» **Exercise**
Output each line exactly as it appears, skipping any embedded picture.

» **Available data**

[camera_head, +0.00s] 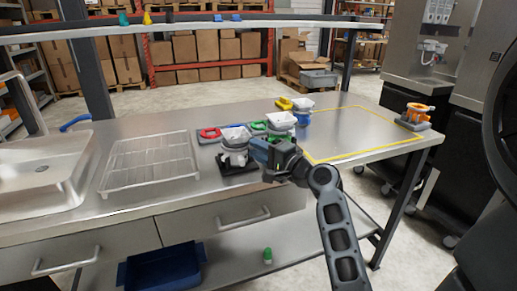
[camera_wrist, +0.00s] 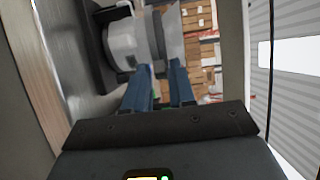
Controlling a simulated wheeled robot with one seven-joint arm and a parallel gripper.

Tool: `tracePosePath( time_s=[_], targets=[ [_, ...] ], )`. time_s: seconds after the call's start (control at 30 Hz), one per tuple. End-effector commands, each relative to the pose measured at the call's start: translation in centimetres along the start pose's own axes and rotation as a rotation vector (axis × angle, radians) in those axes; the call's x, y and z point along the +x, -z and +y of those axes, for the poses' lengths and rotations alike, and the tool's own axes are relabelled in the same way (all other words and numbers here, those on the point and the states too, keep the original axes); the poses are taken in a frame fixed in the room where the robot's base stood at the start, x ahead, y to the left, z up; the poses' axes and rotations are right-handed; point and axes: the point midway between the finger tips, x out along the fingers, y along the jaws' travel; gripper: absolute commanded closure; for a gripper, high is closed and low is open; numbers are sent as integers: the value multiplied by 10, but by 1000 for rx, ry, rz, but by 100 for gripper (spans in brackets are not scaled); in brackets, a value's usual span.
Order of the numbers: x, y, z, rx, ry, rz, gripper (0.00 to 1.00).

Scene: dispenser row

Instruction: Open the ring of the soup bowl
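A white bowl-like unit (camera_head: 236,145) stands on a dark base on the steel counter, just left of my gripper. My gripper (camera_head: 262,150) is low over the counter's front part, close beside this unit. In the wrist view, the blue fingers (camera_wrist: 161,85) are apart with a visible gap and nothing clearly held. A white rounded body (camera_wrist: 122,42) lies just beyond the left finger; contact cannot be told. A second white bowl (camera_head: 281,121) and a third one (camera_head: 301,104) stand farther back. Which is the soup bowl, and the state of its ring, cannot be told.
A red ring (camera_head: 210,133), a green ring (camera_head: 258,126) and a yellow ring (camera_head: 284,104) lie among the bowls. A wire rack (camera_head: 150,162) is at left. A yellow-outlined area (camera_head: 365,135) at right is clear. An orange device (camera_head: 416,112) stands beyond it.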

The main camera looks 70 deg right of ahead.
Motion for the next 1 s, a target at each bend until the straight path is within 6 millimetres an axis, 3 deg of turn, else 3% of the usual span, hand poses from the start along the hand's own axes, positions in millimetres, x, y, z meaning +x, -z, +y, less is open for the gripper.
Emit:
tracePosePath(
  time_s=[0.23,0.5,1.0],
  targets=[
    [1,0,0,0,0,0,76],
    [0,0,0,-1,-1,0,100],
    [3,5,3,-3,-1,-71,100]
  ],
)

» **Final result**
[camera_head, +0.00s] 
[camera_wrist, +0.00s] 
Controlling a simulated wheeled robot with one seven-joint arm and a parallel gripper.

Tool: `tracePosePath( time_s=[_], targets=[ [_, ...] ], )`. time_s: seconds after the call's start (control at 30 Hz), one per tuple. End-effector commands, each relative to the pose measured at the call's start: translation in centimetres along the start pose's own axes and rotation as a rotation vector (axis × angle, radians) in those axes; the call's x, y and z point along the +x, -z and +y of those axes, for the poses' lengths and rotations alike, and the tool's own axes are relabelled in the same way (all other words and numbers here, those on the point and the states too, keep the original axes); the poses are taken in a frame fixed in the room where the robot's base stood at the start, x ahead, y to the left, z up; the poses' axes and rotations are right-handed; point and axes: the point midway between the finger tips, x out along the fingers, y along the jaws' travel; gripper: absolute commanded closure; for a gripper, high is closed and low is open; numbers are sent as integers: the value multiplied by 10, but by 1000 for rx, ry, rz, but by 100 for gripper (spans in brackets are not scaled); in brackets, a value's usual span.
Order of the numbers: x, y, z, rx, ry, rz, gripper (0.00 to 1.00).

Scene: dispenser row

Instruction: Open the ring of the soup bowl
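A white bowl-like unit (camera_head: 236,145) stands on a dark base on the steel counter, just left of my gripper. My gripper (camera_head: 262,150) is low over the counter's front part, close beside this unit. In the wrist view, the blue fingers (camera_wrist: 161,85) are apart with a visible gap and nothing clearly held. A white rounded body (camera_wrist: 122,42) lies just beyond the left finger; contact cannot be told. A second white bowl (camera_head: 281,121) and a third one (camera_head: 301,104) stand farther back. Which is the soup bowl, and the state of its ring, cannot be told.
A red ring (camera_head: 210,133), a green ring (camera_head: 258,126) and a yellow ring (camera_head: 284,104) lie among the bowls. A wire rack (camera_head: 150,162) is at left. A yellow-outlined area (camera_head: 365,135) at right is clear. An orange device (camera_head: 416,112) stands beyond it.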

The main camera looks 70 deg right of ahead.
Motion for the next 1 s, a target at each bend until the straight path is within 6 millimetres an axis, 3 deg of turn, else 3% of the usual span, hand poses from the start along the hand's own axes, positions in millimetres, x, y, z meaning +x, -z, +y, less is open for the gripper.
Emit:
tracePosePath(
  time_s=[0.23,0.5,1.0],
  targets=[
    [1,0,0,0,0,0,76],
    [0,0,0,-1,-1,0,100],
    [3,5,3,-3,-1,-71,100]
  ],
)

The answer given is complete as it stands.